The worst part is that Josefa is right when she says she gets a good price for her coffee. “Black Gold,” a documentary directed by Marc and Nick Francis from the United Kingdom, reports coffee growers in Ethiopia receive, at best, 23 cents per kilo or 12 cents per pound. Last month, the film was made one of Guardian’s top 10 Non-fiction films of 2007 in the UK and has been successful in generating conversation about Ethiopia and the coffee market as a whole. Ethiopia, the birthplace of the coffee bean, is the largest producer of coffee in Africa and represents nearly 67% of the country’s export revenue. In other words, more than fifteen million people in Ethiopia depend on coffee farms for income, but 50 cents per pound on a good day is hardly dependable. It is not to be overlooked that these numbers are only representative of Ethiopia and fail to mention the rest of the coffee growing world.

Tadesse Meskela, managers a union of farmers in Ethiopia and was featured in the film. In an interview with NPR he spoke of his farmers and a particular conversation they’d had. “Ethiopia grows the best coffee in the world, but farmers need to live a decent life,” he said; his farmers couldn’t guess the cost of a cup of coffee in the Western world. “Eighty cups of coffee are made from one kilogram of coffee. One cup of coffee costs roughly 25 birr ($2.90).” Therefore, a retailer makes $230 per kilo. Converting this to pounds, 160 cups of espresso in a coffee shop is more than $500. The farmers are paid a fraction of one percent of this revenue. But the farmers have no leverage to their sales. A trader will come to them and say, “I’ll buy your coffee for this much today,” and if they don’t sell their produce they earn nothing. The trader will not increase his price if the farmer decides not to sell his coffee because the trader is also invested in his own salary.

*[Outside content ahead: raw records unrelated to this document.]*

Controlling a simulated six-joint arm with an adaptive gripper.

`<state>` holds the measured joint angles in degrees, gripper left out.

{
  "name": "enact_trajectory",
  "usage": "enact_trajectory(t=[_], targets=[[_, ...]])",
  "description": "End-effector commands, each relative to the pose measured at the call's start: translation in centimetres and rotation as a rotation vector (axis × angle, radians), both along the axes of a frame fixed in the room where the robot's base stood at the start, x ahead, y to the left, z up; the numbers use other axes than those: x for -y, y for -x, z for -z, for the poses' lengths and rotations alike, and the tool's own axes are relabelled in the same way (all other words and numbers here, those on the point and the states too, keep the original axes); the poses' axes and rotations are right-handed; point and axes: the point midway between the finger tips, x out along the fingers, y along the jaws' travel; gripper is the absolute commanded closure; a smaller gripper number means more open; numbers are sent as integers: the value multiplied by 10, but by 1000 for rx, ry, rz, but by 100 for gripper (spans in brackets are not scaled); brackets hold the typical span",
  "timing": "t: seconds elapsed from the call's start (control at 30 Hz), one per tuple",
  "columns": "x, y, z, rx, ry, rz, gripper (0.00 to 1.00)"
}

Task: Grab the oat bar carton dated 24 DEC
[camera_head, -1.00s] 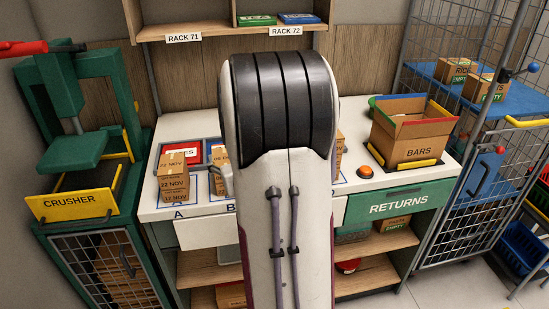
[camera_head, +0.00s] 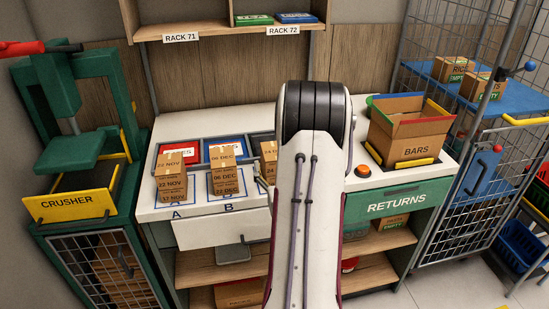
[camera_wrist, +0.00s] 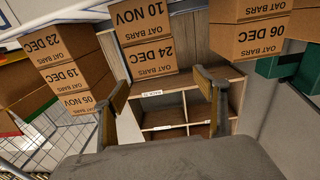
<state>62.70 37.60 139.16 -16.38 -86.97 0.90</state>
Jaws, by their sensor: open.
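The oat bar carton dated 24 DEC (camera_wrist: 150,62) shows in the wrist view, where the lettering is upside down. My gripper (camera_wrist: 165,92) is open and empty. Its two fingers stand apart below the stack in the wrist picture, and I see no contact.
In the wrist view, stacks with 05 NOV on top (camera_wrist: 82,103) and 06 DEC on top (camera_wrist: 250,38) flank the middle one. In the head view, more stacks stand at A (camera_head: 170,180) and B (camera_head: 224,175). A BARS box (camera_head: 410,135) stands right.

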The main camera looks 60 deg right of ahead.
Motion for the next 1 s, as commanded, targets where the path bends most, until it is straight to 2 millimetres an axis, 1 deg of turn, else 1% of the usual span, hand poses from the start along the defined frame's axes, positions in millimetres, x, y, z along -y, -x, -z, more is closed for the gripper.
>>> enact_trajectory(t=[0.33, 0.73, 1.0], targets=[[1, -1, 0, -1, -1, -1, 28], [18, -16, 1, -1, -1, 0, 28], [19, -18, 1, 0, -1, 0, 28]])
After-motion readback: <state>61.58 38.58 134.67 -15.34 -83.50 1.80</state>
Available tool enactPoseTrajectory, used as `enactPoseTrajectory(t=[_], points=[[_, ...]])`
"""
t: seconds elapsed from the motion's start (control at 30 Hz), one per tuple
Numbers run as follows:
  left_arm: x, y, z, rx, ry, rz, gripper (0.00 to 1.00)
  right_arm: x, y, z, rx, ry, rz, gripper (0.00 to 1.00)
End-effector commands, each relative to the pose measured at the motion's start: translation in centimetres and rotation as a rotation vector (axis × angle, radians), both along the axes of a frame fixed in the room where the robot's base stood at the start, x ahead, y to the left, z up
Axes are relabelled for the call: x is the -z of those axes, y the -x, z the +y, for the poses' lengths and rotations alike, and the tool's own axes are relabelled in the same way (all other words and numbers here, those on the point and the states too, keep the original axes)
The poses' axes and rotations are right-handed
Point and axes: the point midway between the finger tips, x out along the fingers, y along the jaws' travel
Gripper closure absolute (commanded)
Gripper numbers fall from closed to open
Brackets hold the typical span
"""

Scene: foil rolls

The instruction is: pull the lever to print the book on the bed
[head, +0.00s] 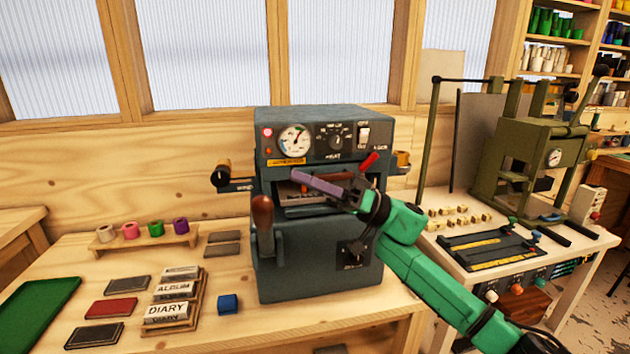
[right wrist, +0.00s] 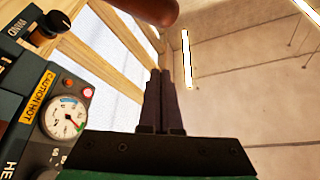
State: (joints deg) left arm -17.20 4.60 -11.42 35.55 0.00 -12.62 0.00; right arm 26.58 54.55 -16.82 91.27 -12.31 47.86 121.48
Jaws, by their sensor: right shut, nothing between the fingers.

The trader’s price is based on the market price of beans. Coffee is the second most traded commodity in the world and the national value of trade is roughly 140 billion dollars. Before its collapse in 1989, the International Coffee Agreement was a relative regulator of the world market. Since then, according PBS’s Frontline World, retails sales of coffee have risen 30-80 billion dollars per year since 1990. Because the prices are based on trade, the international price of coffee is established in New York and London, places that are driven toward profit. The retailers that buy coffee want ensure the earning of a certain profit after distribution and sales. Therefore they set the price of coffee according to their financial budget, and mostly ignore the budget of those who procure their product. This is where the largest problem lies. It does not matter whether Folgers or Caribou wakes you in the morning when price is concerned.

But what of fair trade coffee? The concept here is to cut out the middleman so the coffee passes through fewer hands before reaching the roaster and retailer. If growers follow fair trade regulations, they are guaranteed $1.26 for every pound of coffee procured. This helps, but farmers are still making less on one pound of coffee than 12 ounces of drip coffee costs a consumer. Additionally, fair trade coffee falls into the genre of a market of “specialty” coffee like Starbuck’s Casi Cielo and, according to PBS, only comprises two percent of this market.

So, if we stop drinking coffee altogether and boycott the major chains our problem would be solved, right? Hardly. In addition to unpleasant people everywhere, we would be adding more coffee to the world’s surplus. But it’s still a double bind. Though Starbucks and Caribou are the reasons these farmers have jobs, the coffee industry is also what keeps people like Josefa and her family in poverty in Guatemala, and leaves the growers in Etiopia struggling to send their children to school.